Design For Living (1979)

In 1932 Paris, a Bohemian interior designer (Rula Lenska) lives with a painter (Clive Arrindell) but when her old flame (John Steiner) returns, she reattaches herself to him. The men are both good friends and all three seem to be attached at the hip. She tries to break free of them by leaving them both but it's only a matter of time before they track her down. Directed by Philip Saville, this "shocking" (for its day) play opened on Broadway in 1932 but it wasn't until 1939 that it made its way to London. It's a difficult play to pull off and a lot of it depends on the casting. The three characters are so self involved, impervious to others and amoral that it's hard to warm to them so you need likable actors with crack comedic timing or it all falls flat. This production falls flat.

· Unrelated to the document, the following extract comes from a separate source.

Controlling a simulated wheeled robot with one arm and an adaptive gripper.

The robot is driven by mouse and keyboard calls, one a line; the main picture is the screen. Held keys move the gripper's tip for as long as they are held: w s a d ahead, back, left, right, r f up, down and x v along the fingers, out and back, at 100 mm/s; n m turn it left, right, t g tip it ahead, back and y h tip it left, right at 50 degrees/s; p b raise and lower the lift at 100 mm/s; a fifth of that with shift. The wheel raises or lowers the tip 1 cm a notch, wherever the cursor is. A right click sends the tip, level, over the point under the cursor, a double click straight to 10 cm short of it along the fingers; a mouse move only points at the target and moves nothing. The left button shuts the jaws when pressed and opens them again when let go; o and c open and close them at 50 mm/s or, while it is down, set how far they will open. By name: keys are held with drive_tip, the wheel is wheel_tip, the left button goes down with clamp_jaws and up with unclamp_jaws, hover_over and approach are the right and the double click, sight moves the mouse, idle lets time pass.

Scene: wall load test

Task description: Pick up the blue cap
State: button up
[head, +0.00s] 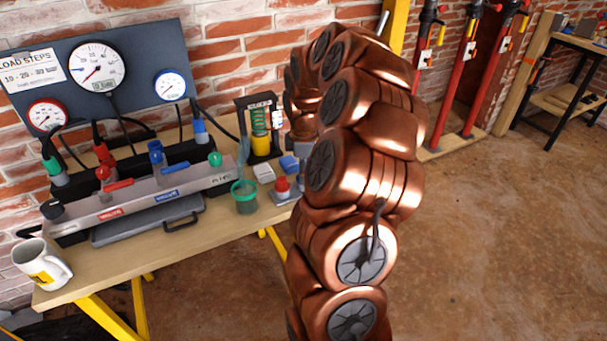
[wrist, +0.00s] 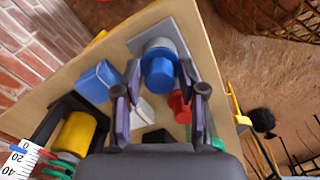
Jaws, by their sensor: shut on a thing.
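The blue cap (wrist: 158,72) shows in the wrist view between the fingertips of my gripper (wrist: 158,76). My gripper is shut on it, one finger on each side. A pale grey round part shows right behind the cap, over a grey plate (wrist: 184,40) near the corner of the workbench. I cannot tell whether the cap still touches that grey part. In the head view my copper arm hides the cap and most of the gripper.
In the wrist view a blue box (wrist: 97,82) lies left of the gripper and a red knob (wrist: 180,106) below right. A yellow cylinder in a black frame (head: 261,135) stands on the workbench (head: 90,281). A green-rimmed cup (head: 244,197) and white mug (head: 41,263) stand there too.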

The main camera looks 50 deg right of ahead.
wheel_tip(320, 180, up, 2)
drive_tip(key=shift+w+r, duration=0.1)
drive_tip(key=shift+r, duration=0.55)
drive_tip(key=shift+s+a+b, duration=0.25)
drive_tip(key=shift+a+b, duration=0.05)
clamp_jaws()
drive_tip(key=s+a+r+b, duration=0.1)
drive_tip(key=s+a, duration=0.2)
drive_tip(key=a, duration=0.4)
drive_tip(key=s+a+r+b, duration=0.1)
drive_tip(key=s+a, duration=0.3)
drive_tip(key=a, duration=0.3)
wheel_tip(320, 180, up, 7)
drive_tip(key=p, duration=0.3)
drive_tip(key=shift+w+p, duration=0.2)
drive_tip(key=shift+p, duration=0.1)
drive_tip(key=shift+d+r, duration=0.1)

The two male protagonists are played by actors who are effete, sexless and they swish and pose (which isn't Coward's intention) that you wonder what Lenska sees in them. None of the actors have comedic timing but at least Lenska has a strong sexual presence and she gives a sense of what Coward had in mind. The homosexual undercurrent that is only hinted at in the play is given full exposure (certainly by the way the actors play it) in this production and the director even has the two men take a shower together before falling into each other's arms. Painfully unfunny. With John Bluthal, Dandy Nichols (giving the best performance) and Helen Horton.